Dropped off in the parking lot from which I’d departed nine hours earlier, I walked past dozens of vendors still hawkingTrump merchandise. One shirt read, “I’m Voting for the Felon”, and another, “Impeached. Arrested. Convicted. Shot. Still Standing.”
These were testimony to another aspect of Trump’s appeal that’s completely lost on his detractors: In American history, there has never been a comparable instance of officially sanctioned attempts to take down someone running for public office, juxtaposed with ceaseless propagandistic media attacks and the looming, dark spectre of assassination. For those that have struggled against tribulations in their own lives, that is inspirational on a transcendent level. For those inclined to embrace the central tenet of the modern left - the abdication of personal responsibility - it is threatening beyond measure, a rationale for stopping its personification at all costs.
Back at the lot, ensconced in darkness: I pass rows and rows of still-parked cars awaiting their owners’ return. I recalled how I hadn’t seen a “Bidenflation…” magnet on any other car, or on any of the vendors’ tables. I grew anxious and, for some inexplicable reason, picked up my pace. When I arrived at my car, I jogged to the rear. Safe and secure as I’d left it, was my easily peelable magnet, untouched as thousands of honor-bound brothers and sisters, united in their hope for a rekindled American greatness, walked past.

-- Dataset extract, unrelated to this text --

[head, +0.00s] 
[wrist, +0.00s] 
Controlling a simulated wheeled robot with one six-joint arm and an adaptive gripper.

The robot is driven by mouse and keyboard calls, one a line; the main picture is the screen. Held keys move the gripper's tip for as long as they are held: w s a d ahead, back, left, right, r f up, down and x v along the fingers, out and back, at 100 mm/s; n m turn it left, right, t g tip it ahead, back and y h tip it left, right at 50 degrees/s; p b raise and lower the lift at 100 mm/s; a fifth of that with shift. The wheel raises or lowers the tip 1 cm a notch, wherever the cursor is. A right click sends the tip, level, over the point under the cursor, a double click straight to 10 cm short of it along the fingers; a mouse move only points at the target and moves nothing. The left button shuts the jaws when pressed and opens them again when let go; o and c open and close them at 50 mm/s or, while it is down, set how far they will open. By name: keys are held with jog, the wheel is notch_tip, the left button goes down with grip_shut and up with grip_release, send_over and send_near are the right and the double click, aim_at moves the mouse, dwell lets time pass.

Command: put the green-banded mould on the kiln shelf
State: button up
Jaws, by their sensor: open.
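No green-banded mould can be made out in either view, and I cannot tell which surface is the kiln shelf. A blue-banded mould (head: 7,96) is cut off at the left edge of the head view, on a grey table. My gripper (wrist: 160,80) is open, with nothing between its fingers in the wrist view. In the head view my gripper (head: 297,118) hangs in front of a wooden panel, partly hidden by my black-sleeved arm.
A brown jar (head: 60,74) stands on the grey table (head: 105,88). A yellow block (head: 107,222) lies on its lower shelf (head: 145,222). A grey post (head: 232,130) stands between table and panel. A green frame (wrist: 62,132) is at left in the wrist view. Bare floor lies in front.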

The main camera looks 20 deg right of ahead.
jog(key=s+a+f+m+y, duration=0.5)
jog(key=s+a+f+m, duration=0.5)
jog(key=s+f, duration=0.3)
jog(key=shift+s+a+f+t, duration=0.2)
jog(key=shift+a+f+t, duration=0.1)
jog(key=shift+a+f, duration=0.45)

Together, our stories are a collective defiance of the odds, epitomized by one man in pursuit of the same; a summation of tens of thousands of distinct triumphs large and small. Individual differences are set aside in service of a common theme: we are good to each other, and we will care for one another. After a long, arduous personal journey, on that searing day in the desert, I’d finally arrived home.